Let us sample from the prior and see how the different models (with/without Jacobian) do.

Model 1 without Jacobian
Model 1 with Jacobian
Model 2: here Stan does Jacobian adjustment under the hood
Model 3: prior is on log scale, Jacobian is not needed

Results are similar to those that were obtained using Metropolis algorithm. When prior is explicitly defined for the (inverse) transformed parameter (Model 1) we need to include the Jacobian. If we use Stan's constraints (Model 2), Stan does these adjustments for use.
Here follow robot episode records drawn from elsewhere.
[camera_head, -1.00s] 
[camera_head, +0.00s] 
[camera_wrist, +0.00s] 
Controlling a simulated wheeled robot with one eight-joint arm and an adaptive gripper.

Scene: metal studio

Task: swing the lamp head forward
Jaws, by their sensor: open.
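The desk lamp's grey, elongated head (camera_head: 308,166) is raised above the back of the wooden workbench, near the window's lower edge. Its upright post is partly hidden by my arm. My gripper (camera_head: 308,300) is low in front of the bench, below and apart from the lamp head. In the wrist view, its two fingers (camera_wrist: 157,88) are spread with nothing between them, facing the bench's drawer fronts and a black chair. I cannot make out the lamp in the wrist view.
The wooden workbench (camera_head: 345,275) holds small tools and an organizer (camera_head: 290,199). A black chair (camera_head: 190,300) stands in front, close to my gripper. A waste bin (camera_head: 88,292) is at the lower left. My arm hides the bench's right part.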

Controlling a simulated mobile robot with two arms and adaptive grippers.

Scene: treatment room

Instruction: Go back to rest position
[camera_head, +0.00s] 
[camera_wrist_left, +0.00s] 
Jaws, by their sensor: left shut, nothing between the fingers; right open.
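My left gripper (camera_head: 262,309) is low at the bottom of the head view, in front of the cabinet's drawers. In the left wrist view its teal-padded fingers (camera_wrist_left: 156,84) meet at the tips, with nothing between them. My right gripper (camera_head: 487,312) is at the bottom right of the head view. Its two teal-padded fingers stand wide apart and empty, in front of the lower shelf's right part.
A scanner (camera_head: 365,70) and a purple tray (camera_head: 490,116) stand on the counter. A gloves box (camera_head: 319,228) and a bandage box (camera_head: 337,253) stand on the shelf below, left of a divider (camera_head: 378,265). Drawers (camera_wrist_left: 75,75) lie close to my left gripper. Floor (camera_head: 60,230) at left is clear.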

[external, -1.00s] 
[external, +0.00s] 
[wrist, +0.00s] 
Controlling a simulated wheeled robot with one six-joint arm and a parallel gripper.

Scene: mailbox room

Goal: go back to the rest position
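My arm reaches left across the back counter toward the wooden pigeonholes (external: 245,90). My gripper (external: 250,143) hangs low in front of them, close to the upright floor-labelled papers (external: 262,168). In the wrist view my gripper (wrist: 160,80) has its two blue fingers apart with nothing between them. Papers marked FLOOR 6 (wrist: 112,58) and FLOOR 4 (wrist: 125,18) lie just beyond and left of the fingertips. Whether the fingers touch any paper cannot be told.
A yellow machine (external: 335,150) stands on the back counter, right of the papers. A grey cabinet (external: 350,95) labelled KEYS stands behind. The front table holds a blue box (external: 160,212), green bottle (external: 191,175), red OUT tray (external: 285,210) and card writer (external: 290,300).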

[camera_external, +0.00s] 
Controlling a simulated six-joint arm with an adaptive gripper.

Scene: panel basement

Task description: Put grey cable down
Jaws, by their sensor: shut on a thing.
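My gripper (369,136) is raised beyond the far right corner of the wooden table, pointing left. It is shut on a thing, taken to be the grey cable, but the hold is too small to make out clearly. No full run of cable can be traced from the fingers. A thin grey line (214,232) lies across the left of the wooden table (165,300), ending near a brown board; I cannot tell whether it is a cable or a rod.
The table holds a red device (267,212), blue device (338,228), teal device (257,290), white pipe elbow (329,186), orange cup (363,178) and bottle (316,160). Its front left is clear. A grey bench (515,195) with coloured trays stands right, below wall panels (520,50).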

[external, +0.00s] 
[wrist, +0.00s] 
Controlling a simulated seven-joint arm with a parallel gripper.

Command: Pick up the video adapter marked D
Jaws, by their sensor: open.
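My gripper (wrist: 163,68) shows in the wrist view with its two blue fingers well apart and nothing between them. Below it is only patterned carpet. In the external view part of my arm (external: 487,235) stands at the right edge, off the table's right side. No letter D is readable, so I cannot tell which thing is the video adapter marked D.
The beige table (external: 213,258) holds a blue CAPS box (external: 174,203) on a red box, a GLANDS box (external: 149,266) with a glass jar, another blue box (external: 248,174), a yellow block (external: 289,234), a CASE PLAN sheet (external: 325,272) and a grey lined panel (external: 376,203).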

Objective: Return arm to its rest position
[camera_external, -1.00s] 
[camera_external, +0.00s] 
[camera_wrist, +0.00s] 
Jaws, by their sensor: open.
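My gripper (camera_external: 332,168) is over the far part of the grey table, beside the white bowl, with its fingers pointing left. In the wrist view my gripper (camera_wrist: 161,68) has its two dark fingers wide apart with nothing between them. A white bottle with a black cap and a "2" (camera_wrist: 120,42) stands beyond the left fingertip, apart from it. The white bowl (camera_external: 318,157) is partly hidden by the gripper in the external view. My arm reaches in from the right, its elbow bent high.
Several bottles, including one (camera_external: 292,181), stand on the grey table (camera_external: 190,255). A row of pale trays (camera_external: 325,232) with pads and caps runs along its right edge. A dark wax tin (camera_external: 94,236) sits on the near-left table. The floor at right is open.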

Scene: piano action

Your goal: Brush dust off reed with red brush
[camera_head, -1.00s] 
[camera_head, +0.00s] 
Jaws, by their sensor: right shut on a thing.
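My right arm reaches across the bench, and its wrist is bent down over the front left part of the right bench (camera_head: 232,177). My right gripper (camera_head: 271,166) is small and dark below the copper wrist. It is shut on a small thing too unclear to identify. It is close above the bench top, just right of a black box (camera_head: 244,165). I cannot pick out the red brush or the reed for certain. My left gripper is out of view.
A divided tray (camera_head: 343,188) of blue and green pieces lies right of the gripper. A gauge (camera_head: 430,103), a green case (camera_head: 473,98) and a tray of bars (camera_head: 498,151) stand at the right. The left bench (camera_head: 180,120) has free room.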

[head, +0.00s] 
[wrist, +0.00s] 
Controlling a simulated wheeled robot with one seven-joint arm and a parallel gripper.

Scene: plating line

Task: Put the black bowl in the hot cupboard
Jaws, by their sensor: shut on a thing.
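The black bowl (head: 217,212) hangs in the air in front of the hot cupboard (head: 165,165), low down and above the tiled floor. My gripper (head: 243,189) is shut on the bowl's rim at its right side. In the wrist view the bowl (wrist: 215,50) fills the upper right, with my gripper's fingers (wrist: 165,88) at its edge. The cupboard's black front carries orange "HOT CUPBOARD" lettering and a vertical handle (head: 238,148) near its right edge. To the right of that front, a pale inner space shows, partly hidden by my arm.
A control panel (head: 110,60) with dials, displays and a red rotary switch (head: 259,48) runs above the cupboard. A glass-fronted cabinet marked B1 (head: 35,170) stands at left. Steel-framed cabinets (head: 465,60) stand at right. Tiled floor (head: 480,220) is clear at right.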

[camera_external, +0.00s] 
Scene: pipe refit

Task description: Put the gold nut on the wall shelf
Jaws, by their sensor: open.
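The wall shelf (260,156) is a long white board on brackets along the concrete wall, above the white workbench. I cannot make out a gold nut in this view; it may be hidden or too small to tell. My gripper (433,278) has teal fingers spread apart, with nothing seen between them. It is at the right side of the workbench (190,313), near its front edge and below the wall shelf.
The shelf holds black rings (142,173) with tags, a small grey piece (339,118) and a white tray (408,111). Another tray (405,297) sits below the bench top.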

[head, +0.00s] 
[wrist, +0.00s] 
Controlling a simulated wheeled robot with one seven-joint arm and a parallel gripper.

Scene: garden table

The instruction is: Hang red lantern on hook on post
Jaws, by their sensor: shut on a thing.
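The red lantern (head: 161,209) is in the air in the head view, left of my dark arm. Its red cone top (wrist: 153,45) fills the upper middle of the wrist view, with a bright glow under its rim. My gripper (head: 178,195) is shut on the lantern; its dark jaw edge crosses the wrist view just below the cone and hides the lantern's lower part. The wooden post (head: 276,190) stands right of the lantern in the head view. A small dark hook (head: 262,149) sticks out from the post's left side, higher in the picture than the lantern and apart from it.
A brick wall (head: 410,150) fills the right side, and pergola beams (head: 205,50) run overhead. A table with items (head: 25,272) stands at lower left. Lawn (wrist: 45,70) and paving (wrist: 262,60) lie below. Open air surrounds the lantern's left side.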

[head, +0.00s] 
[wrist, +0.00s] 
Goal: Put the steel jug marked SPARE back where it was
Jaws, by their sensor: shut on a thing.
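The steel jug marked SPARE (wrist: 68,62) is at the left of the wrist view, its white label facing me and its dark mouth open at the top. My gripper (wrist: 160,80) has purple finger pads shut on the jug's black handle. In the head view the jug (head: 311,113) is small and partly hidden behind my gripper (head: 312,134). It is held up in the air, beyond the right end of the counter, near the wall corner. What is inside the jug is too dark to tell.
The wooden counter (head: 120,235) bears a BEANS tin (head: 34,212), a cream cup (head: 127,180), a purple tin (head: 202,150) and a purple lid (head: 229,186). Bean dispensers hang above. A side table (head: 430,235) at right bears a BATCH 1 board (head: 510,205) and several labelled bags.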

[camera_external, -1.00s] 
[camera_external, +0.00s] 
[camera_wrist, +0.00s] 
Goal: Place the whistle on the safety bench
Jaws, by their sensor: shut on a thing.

If prior is on the transformed scale (in this case log scale) no adjustment is needed, even though the inverse transformed parameter (exp(logSD)) is used in the likelihood.

Effect of Jacobian as N gets larger

The last example we'll look at is how the number of observations affects the difference between estimates that use and estimates that don't use Jacobian adjustment. We'll look at the the estimated marginal posterior mean of the standard deviation parameter. In the figure below is the absolute difference between the marginal mean when Jacobian is included versus when it is not.

Observations are generated from normal distribution with μ = 2.0 and σ = 8.0.

For each N a couple of simulations were run:

As you can see, the difference approaches zero. This is because Jacobian affects the prior, and as usual, when N gets larger, the influence of the prior diminishes.

It is of course good to remember that this depends on the information content of the observations and the model used. See this text for further details.

Conclusion

Jacobians are needed when we transform the samples to fit the prior distribution. If transformed values are used in the likelihood, this does not imply the need for Jacobian adjustment. If the prior is on such a scale that the samples need not be transformed, there's no need for a Jacobian either. Also, in Stan, if we specify explicit constraints, Stan will handle Jacobian adjustments for us.